The 2013 Chevrolet Spark is also available in all-electric trim, but we're going to restrict our discussion of this city car to its gasoline edition. The Chevrolet Spark offers hatchback convenience combined with four full-size doors that give access to its four-passenger cabin. You can actually sit someone over the age of 10 behind the driver in the Spark, and 31.2 cubic feet of gear can be stuffed into the car with the rear seats folded forward. The Chevrolet features an 82 horsepower, 1.2-liter four-cylinder engine that also produces 83 lb-ft of torque, and 34-mpg in combined fuel mileage helps to keep the car competitive.
The 2013 Mitsubishi i-MiEV is another all-electric contender, one that is perhaps the purest representation of a Japanese city car in that it makes few considerations specifically for the U.S. market. This means that the Mitsubishi i-MiEV is small, both inside and out, offering fair accommodations for those up front but only token support for rear seat riders. Cargo space is a different story, as the hatchback's back bench folds forward to open up a whopping 50.4 cubic feet of total room. The Mitsubishi comes with a 62 mile range, and with 66 horsepower and 145 lb-ft of torque on tap you can bet that a full carload will mean a leisurely pace in this very small car.
The 2013 Mazda MX-5 Miata might not at first seem like it belongs on this list of very small cars, but anyone who has ever ridden in the tiny roadster will immediately understand its inclusion.

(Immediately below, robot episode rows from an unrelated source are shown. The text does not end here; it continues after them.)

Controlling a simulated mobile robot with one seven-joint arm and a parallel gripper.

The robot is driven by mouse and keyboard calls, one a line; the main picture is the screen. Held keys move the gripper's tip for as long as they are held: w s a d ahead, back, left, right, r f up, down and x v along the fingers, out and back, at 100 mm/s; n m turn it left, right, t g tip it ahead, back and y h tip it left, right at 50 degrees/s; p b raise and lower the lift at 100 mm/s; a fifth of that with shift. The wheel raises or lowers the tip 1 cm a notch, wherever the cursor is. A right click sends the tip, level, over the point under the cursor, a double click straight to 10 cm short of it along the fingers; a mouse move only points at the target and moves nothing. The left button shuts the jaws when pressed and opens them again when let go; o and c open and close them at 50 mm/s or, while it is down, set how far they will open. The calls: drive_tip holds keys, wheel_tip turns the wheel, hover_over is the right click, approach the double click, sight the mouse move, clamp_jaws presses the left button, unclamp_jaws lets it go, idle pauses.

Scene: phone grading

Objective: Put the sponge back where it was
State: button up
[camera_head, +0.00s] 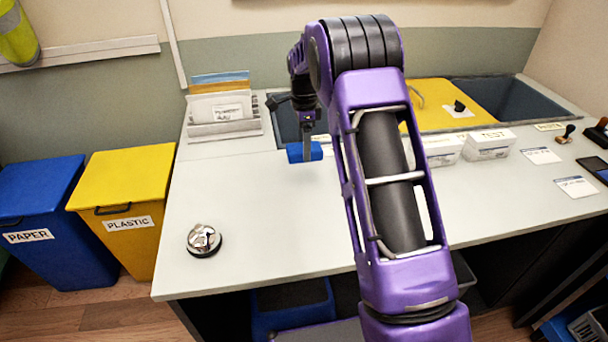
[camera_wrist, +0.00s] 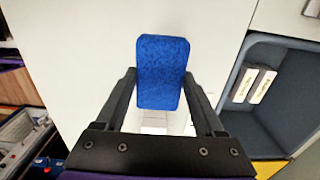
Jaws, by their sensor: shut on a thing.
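The blue sponge (camera_head: 304,151) is in my gripper (camera_head: 308,138), over the back left part of the white counter (camera_head: 250,220). In the wrist view the sponge (camera_wrist: 162,72) sits between the two dark fingers of my gripper (camera_wrist: 161,92), which are shut on it. My purple arm hides part of the counter's middle.
A grey sunken bin (camera_wrist: 275,95) holding two labelled items lies beside the sponge in the wrist view. A file rack (camera_head: 224,125) stands at the back left. A bell (camera_head: 203,240) stands front left. White boxes (camera_head: 489,144) stand right of my arm. The front left counter is mostly clear.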

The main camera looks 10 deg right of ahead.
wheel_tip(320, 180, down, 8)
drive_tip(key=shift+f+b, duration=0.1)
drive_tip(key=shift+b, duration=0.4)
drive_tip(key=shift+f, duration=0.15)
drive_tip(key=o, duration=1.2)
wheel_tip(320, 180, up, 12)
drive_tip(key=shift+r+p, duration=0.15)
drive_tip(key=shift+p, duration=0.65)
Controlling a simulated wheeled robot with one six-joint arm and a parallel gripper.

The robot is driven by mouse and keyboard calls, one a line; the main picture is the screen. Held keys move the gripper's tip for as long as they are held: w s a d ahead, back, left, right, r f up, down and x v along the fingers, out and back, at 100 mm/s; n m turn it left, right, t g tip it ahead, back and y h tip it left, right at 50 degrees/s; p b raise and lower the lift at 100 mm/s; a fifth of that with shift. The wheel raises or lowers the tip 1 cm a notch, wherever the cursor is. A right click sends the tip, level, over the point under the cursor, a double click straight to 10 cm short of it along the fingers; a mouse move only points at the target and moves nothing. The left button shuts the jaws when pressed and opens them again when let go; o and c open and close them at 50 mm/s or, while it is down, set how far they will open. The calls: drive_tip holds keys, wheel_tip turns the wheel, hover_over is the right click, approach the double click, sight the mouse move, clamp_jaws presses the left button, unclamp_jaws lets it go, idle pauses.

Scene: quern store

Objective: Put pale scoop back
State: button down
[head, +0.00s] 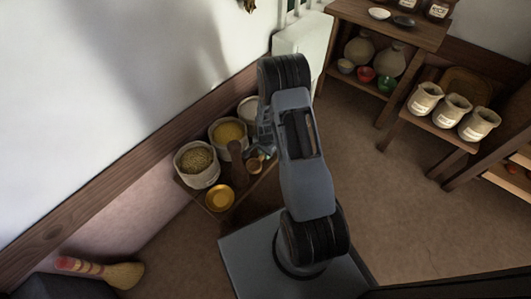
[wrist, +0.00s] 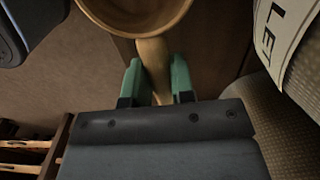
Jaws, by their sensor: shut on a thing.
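My gripper (wrist: 154,80) has green fingers and is shut on the handle of the pale wooden scoop (wrist: 153,62). The scoop's round bowl shows at the top edge of the wrist view, cut off by the frame. In the head view my gripper (head: 262,147) is beside the sacks, over the low wooden stand, partly hidden by my arm. The small pale scoop (head: 256,162) shows just below it there. I cannot tell whether the scoop touches the stand.
Open sacks of grain (head: 197,165) and yellow meal (head: 229,134) stand by the wall. A lettered sack (wrist: 285,35) is right of my gripper. A shelf unit (head: 385,25) stands at back right.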

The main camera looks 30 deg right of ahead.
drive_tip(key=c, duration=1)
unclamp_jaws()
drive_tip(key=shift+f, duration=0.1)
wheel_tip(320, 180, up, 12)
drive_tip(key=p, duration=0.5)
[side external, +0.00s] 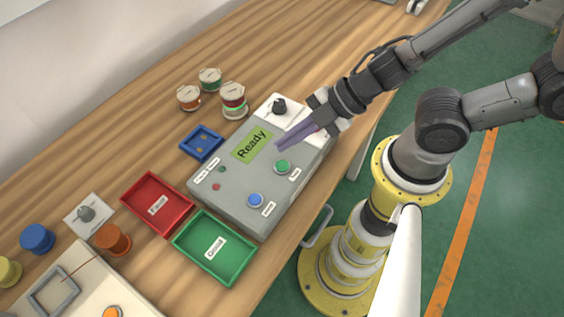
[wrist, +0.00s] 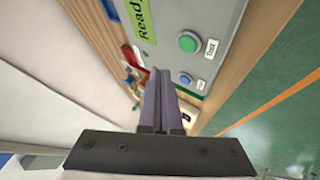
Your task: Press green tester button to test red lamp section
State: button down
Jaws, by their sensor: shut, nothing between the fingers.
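The grey tester box (side external: 225,194) lies on the wooden table, with a green display reading "Ready" (side external: 251,145). Its green button (side external: 282,167) has a small label beside it that reads "Test" in the wrist view. The green button also shows in the wrist view (wrist: 188,42). A blue button (side external: 255,200) sits lower on the box. A small red lamp (side external: 215,187) and a small dark green lamp (side external: 221,169) are on its left part. My gripper (side external: 279,146) is shut and empty, above the box between the display and the green button; the height gap is unclear.
A red tray (side external: 184,213) and a green tray (side external: 236,262) lie left of and in front of the box. A small blue tray (side external: 190,146) and several spools (side external: 233,98) stand behind it.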

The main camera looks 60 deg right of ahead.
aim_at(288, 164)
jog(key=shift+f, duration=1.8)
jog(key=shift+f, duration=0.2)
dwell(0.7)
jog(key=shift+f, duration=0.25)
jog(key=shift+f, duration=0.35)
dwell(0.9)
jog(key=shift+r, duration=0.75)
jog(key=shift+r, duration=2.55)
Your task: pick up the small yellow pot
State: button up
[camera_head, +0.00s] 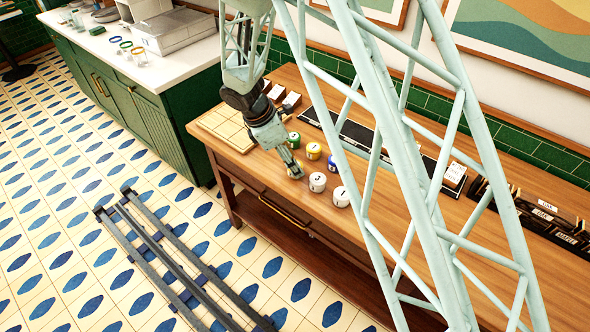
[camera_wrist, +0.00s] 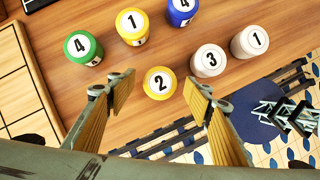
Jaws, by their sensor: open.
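Two yellow pots stand on the wooden counter. In the wrist view, one marked 2 (camera_wrist: 160,92) lies just beyond and between my open fingers, not held. The other, marked 1 (camera_wrist: 133,37), stands farther off, beside a green pot. In the head view the yellow pot marked 1 (camera_head: 313,151) is clear, while the one marked 2 is largely hidden by my gripper (camera_head: 294,172). I cannot tell from size which one is the small one. My gripper (camera_wrist: 160,88) is open and empty, pointing down at the pot marked 2.
Close around stand a green pot (camera_wrist: 83,47), a blue pot (camera_wrist: 182,12) and white pots marked 3 (camera_wrist: 209,62) and 1 (camera_wrist: 250,42). A pale wooden board (camera_head: 222,128) lies to the left. The counter's front edge is near the pots.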

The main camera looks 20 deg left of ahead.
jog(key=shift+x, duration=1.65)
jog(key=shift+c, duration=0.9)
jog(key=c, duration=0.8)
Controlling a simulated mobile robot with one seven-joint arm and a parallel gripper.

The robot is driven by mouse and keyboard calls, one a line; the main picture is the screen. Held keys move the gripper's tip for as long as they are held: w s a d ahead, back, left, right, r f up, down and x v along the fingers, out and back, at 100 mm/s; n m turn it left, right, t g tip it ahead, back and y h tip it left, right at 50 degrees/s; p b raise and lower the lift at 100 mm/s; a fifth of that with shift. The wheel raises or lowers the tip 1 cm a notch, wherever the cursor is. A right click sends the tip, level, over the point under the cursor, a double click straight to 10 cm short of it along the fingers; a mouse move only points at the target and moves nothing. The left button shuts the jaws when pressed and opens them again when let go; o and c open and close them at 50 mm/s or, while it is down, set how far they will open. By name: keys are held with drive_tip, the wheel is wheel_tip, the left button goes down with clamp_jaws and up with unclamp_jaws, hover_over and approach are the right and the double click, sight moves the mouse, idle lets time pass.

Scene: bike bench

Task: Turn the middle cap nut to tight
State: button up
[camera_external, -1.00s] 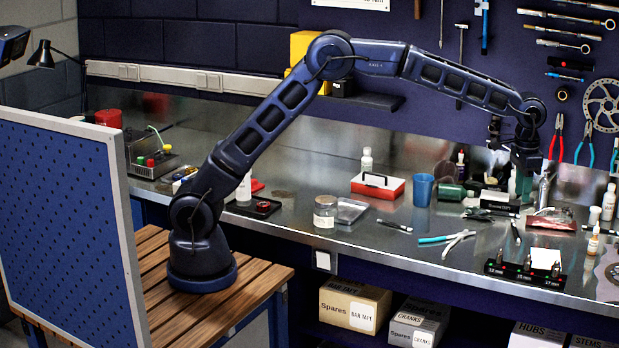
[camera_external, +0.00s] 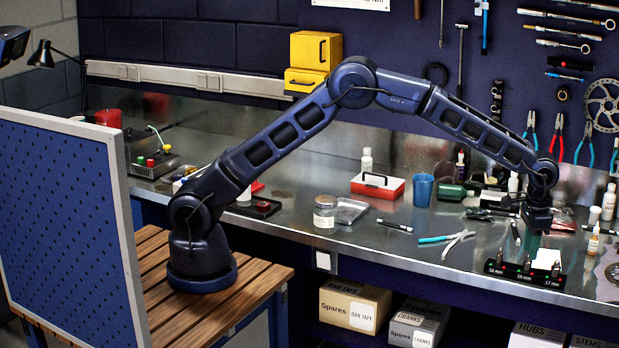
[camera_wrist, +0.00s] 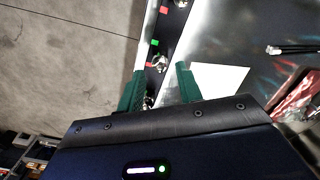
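The black block (camera_external: 524,275) with several cap nuts stands at the front edge of the bench, labelled 12 mm, 15 mm and 17 mm. The middle cap nut (camera_external: 527,264) is small in the external view. In the wrist view what looks like the same silver nut (camera_wrist: 160,63) lies just beyond the fingertips, with red and green marks beside it. Another nut (camera_wrist: 148,103) shows between the green fingers. My gripper (camera_wrist: 159,80) is open and empty, pointing down. In the external view my gripper (camera_external: 537,228) is above the block's right part, apart from it.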

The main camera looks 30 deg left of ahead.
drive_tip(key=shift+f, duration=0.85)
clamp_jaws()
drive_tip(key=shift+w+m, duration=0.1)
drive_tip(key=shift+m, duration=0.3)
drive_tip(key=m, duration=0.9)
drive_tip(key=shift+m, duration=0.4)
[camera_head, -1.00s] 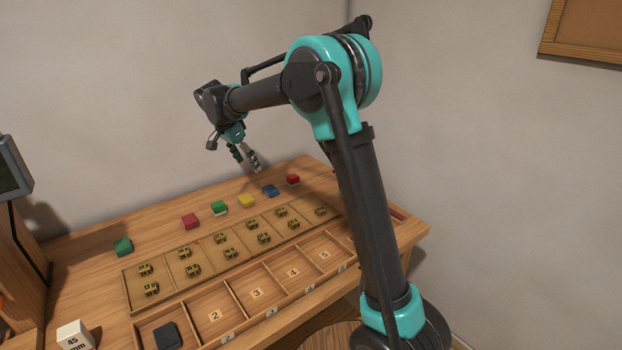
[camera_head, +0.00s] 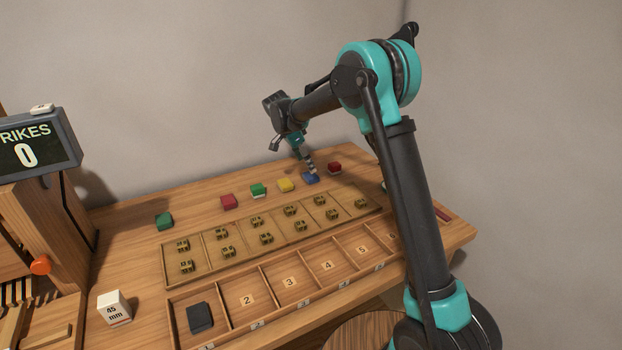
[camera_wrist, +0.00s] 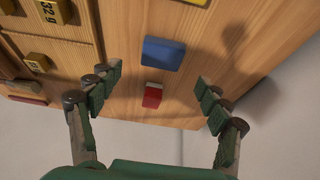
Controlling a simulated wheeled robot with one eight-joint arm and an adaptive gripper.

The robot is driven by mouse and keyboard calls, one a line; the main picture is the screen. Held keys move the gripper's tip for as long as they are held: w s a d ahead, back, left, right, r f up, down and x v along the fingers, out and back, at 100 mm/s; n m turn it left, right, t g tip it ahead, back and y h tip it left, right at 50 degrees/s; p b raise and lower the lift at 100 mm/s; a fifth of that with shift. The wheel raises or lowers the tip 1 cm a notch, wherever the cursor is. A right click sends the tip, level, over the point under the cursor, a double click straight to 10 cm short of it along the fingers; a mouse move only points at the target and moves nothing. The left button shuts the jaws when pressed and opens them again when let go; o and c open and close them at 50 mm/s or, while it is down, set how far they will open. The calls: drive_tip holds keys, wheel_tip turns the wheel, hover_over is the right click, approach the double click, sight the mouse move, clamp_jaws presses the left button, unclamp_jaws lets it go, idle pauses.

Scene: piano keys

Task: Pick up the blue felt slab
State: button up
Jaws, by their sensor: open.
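The blue felt slab (camera_head: 311,178) lies on the wooden table in the back row of coloured slabs, between the yellow slab (camera_head: 285,185) and the red slab (camera_head: 334,168). In the wrist view the blue slab (camera_wrist: 162,54) is ahead of and between my finger lines, with the red slab (camera_wrist: 153,95) nearer to me. My gripper (camera_wrist: 160,82) is open and empty, its two jointed green fingers spread wide. In the head view my gripper (camera_head: 310,165) hangs just above the blue slab; its tips partly overlap the slab, and I cannot tell the exact gap.
A crimson slab (camera_head: 229,201) and two green slabs (camera_head: 258,190) (camera_head: 164,221) lie further left. A compartment board with brass weights (camera_head: 222,234) and a numbered tray (camera_head: 273,302) stand in front. A dark block (camera_head: 200,317) sits in the tray's first compartment. The table's edge is close to the red slab.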

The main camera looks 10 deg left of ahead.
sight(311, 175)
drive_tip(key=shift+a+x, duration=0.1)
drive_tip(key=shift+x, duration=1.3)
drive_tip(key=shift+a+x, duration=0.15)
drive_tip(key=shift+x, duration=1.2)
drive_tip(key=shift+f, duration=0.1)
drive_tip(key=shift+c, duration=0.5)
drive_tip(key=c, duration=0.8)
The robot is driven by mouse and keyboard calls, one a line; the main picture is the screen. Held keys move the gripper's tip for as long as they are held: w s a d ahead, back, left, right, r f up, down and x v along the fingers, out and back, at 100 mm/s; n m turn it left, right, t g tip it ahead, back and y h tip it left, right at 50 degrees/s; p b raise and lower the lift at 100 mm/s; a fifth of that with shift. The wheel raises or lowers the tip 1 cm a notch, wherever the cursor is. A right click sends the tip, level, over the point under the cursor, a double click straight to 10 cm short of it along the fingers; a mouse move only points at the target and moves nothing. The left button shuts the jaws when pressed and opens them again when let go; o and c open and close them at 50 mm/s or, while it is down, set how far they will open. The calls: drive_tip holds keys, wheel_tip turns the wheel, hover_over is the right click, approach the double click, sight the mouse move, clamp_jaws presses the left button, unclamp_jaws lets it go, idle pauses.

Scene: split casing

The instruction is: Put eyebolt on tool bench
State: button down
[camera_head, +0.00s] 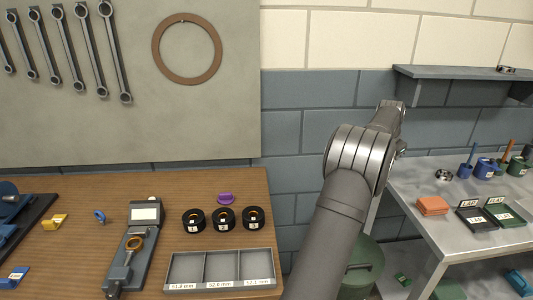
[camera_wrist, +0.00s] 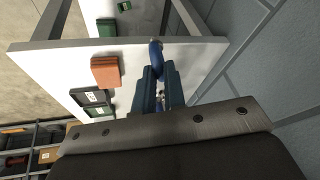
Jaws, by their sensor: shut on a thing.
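In the wrist view, my gripper (camera_wrist: 157,78) is shut on a blue eyebolt (camera_wrist: 156,48). The eyebolt's ring sticks out beyond the fingertips and its lower part is hidden between them. It appears in front of the pale metal table (camera_wrist: 190,52), near that table's edge; its height above the surface is hard to tell. In the head view my arm reaches toward the metal table (camera_head: 450,235) at the right, and the fingers and held eyebolt are hidden behind the arm. A wooden bench (camera_head: 80,190) stands at the left under hanging wrenches.
The metal table carries orange pads (camera_head: 432,205), black and green trays (camera_head: 478,218), and several blue and green pots (camera_head: 485,168) at the back. A wall shelf (camera_head: 455,73) hangs above it. The wooden bench holds a gauge (camera_head: 140,235), black rings (camera_head: 223,219) and a grey divided tray (camera_head: 222,268).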

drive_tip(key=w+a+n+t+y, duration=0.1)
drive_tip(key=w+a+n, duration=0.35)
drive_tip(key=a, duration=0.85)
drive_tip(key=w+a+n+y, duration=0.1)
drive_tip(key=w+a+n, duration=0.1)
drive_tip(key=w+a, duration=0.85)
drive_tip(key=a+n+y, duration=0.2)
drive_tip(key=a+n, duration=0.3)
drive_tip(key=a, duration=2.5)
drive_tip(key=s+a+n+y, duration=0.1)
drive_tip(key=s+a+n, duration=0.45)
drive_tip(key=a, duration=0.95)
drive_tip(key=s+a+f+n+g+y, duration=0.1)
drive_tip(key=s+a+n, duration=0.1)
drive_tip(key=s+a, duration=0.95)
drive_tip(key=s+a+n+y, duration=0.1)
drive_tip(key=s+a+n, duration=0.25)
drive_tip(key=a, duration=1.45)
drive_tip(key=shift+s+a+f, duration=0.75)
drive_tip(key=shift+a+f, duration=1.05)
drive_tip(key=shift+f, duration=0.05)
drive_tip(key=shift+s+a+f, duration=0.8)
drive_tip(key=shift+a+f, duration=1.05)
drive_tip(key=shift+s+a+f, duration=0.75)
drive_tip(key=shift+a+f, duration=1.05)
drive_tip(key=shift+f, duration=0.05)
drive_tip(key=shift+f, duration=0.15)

Yes, the Mazda MX-5 Miata is fun and sporty to drive, providing one of the purest man-machine interfaces available, but its lightweight character is in large part derived from its tiny, two-seat platform. The Miata's 2.0-liter, four-cylinder engine develops 167 horsepower and 140 lb-ft of torque, and when driven gingerly the car is capable of returning combined fuel mileage of 25-mpg.